Supporting Tokenize/Detokenize automatically by Translation Server

liluhao1982 · February 20, 2017, 2:27am

Hello,

I deployed a Translation Server and made some codes to enable this server can be accessed remotely as following (C++ translator section):

http://opennmt.net/Advanced/#translation

As I know the input source string should be tokenized first and translation should be detokenized,

My question is: If the tokenization for Source and detokenization for translation can be executed automatically by the Translation Server? Or we need extra codes to tokenize the source before sending to Translation server and detokize the returned translation?

It seems not refer to my testing:

I tokenize the source string manually - “This ’ is a testing only .”, the translation can be returned without unk, but the translation seems NOT detokenized.
I did NOT tokenize the source string - “This’s a testing only.”, the translation returned with several unk, and translation seems NOT detokenized also.
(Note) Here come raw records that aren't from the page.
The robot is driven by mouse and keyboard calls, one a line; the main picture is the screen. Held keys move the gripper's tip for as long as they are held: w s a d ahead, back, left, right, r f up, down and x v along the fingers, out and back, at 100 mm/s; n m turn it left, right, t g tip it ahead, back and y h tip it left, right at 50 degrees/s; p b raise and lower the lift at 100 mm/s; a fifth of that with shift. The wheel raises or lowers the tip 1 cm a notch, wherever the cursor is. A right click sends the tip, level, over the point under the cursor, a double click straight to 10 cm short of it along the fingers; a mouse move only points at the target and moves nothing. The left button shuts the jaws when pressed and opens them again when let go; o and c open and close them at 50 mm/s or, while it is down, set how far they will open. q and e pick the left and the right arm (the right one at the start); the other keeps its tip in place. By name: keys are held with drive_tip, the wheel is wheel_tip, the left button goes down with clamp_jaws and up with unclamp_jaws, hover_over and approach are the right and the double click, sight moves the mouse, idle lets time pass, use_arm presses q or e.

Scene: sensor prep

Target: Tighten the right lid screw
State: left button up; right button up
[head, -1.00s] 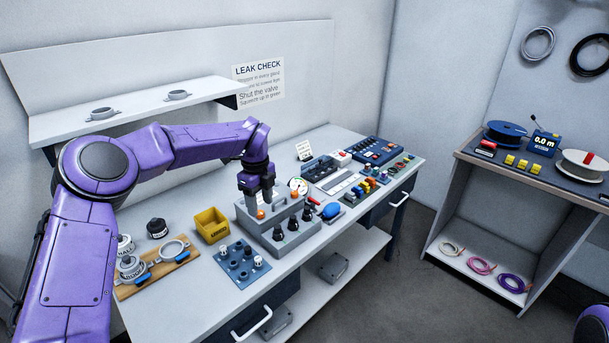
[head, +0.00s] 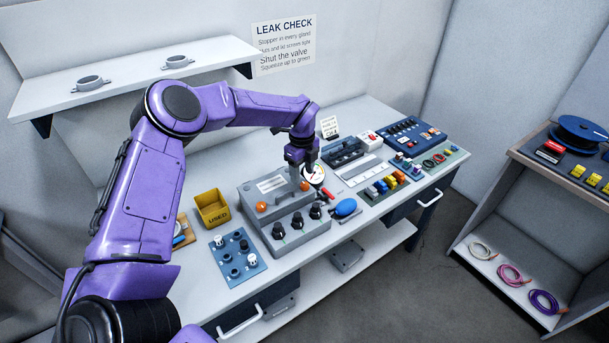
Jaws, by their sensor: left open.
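A grey box (head: 318,240) with a lid stands on the bench. An orange lid screw (head: 261,207) shows at the lid's left end. The right orange lid screw (head: 305,186) shows at the right end, just below my left gripper (head: 302,174). My left gripper points down, open, over this right screw. I cannot tell whether its fingers touch or surround the screw. Several black knobs stand along the box front. A round gauge (head: 314,172) is partly hidden behind the gripper. My right gripper is out of view.
A yellow bin (head: 211,209) marked USED and a blue plate of fittings (head: 238,256) lie left of the box. A blue bulb (head: 345,207) lies close on its right. Colored parts and a blue panel (head: 411,133) fill the bench's right side. A shelf (head: 130,88) hangs behind.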

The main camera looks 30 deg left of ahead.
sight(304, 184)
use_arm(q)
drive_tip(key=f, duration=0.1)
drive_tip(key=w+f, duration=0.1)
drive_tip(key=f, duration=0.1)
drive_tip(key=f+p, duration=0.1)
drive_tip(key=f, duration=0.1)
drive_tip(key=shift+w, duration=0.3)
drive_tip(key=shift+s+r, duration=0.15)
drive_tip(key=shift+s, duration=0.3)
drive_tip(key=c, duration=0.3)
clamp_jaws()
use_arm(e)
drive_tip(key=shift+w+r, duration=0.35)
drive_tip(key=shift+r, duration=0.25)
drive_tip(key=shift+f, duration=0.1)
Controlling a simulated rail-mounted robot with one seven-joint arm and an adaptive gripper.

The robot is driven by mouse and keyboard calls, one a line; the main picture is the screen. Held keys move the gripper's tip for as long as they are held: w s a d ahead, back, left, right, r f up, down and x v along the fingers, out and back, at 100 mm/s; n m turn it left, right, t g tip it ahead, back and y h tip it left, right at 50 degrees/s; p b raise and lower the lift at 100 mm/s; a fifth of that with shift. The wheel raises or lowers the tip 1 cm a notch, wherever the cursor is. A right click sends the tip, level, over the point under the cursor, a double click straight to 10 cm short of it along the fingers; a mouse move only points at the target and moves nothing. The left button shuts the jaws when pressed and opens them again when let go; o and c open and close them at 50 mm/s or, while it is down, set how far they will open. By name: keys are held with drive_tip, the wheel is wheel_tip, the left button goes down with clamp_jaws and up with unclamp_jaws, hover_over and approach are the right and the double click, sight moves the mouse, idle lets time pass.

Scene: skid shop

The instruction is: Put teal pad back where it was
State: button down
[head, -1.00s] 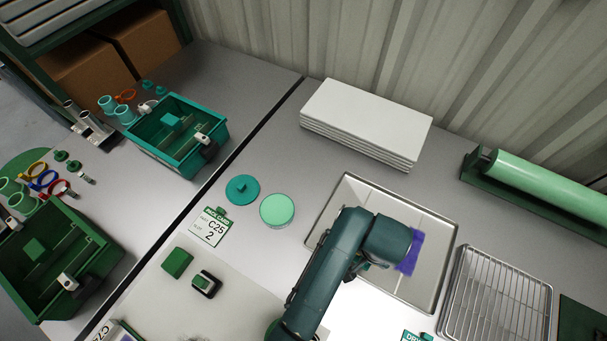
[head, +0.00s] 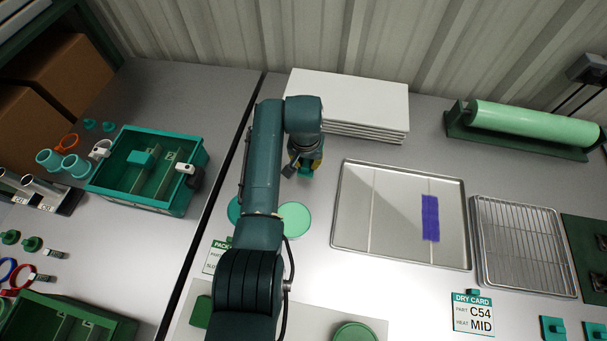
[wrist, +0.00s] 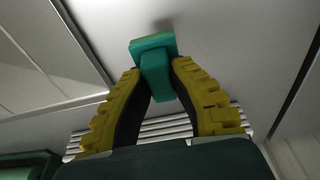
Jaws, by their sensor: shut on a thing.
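My gripper (head: 303,163) is shut on the teal pad (wrist: 152,45). In the wrist view, the yellow fingertips close on the pad's narrow grip and its wider teal plate lies beyond them. In the head view, the pad (head: 306,172) shows only as a small teal piece below my wrist, in front of the white stack of sheets. Whether it touches the bench is unclear. A metal tray (head: 350,225) to the right holds a purple patch (head: 430,218). A round teal lid (head: 234,209), partly behind my arm, and a pale green round tub (head: 294,219) sit nearby.
The white stack (head: 350,95) stands at the back by the wall. A wire rack (head: 520,245) and a green roller (head: 535,123) are at the right. A teal bin (head: 120,197) stands at the left. Bare bench lies between tub and tray.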

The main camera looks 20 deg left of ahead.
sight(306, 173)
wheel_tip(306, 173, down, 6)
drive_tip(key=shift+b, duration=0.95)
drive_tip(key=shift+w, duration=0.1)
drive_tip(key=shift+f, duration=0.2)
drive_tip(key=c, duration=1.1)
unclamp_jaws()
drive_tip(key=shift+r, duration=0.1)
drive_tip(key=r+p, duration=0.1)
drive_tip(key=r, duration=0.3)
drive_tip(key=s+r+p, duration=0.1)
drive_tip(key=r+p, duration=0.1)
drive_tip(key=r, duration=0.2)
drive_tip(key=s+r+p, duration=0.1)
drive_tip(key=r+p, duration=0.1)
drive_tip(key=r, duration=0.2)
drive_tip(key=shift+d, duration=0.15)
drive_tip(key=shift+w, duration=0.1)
Please correct me if wrong.

Thanks.

srush · February 20, 2017, 2:51am

I believe you are correct. @jean.senellart do we now have tokenization built-in to the standard translation.lua?

vince62s · February 20, 2017, 6:29am

That’s what I did in my PR : https://github.com/OpenNMT/OpenNMT/pull/126

jean.senellart · February 20, 2017, 6:31am

Hello @liluhao1982 - we provide a tokenization tool here (https://github.com/OpenNMT/OpenNMT/tree/master/tools) which is “reversible” - meaning that after translation, you do not need any external information for detokenizing.

This is available as lua library and we also ported it to C++. The only constraint is that you train this engine with this tokenization. You have different options - but the simplest is just to use -joiner_annotate as parameter of tokenize.lua.

let us know if this work for you!

liluhao1982 · February 20, 2017, 7:03am

Thanks for your answer.

I know the corpus should be tokenized by running tokenize.lua before running preprocess.lua / train.lua.

But when call deployed NMT engine by translation_server.lua / translate.lua, the input source strings must be tokenized first, as the NMT server will be accessed remotely by our codes on Windows platform, this means we have to find solution to tokenize the source string before sending tokenized source string to NMT server and detokenize the returned translation.

I mean if translation_server.lua / translate.lua can buit-in tokenization/detokenization and can accept plaint text then do tokenizaiton / detokenizaiton automatically when call translate command. If so, that means we needn’t to do tokenization / detokenization when call translate function.

Your language-independent tokenizer/detokenizer in NMT seems great, I didn’t find a better tokenizer/detokenizer than this.

Please correct me if wrong.

Thanks.

vince62s · February 20, 2017, 8:07am

again if you check the PR in my previous message, you will find a rest_translation_server.lua
which does the same thing as translation_server.lua BUT it will first tokenize the input and detokenize the output.
Plus, this is a rest syntax.
So your Windows app can send direclty plain text.

liluhao1982 · February 20, 2017, 9:23am

Thanks.

I’ve downloaded your REST version from path below:

https://github.com/vince62s/OpenNMT/tree/b2d99156a5bcc13aab4a4ef2274d79bac431511e

And then ran luarocks make rocks/opennmt-scm-1.rockspec

I try to start the server by rest_translation_server.lua, but errors appear, please see more detail in attachment.

I’ve installed necessary dependencies already and can start translation server by translation_server.lua without problem.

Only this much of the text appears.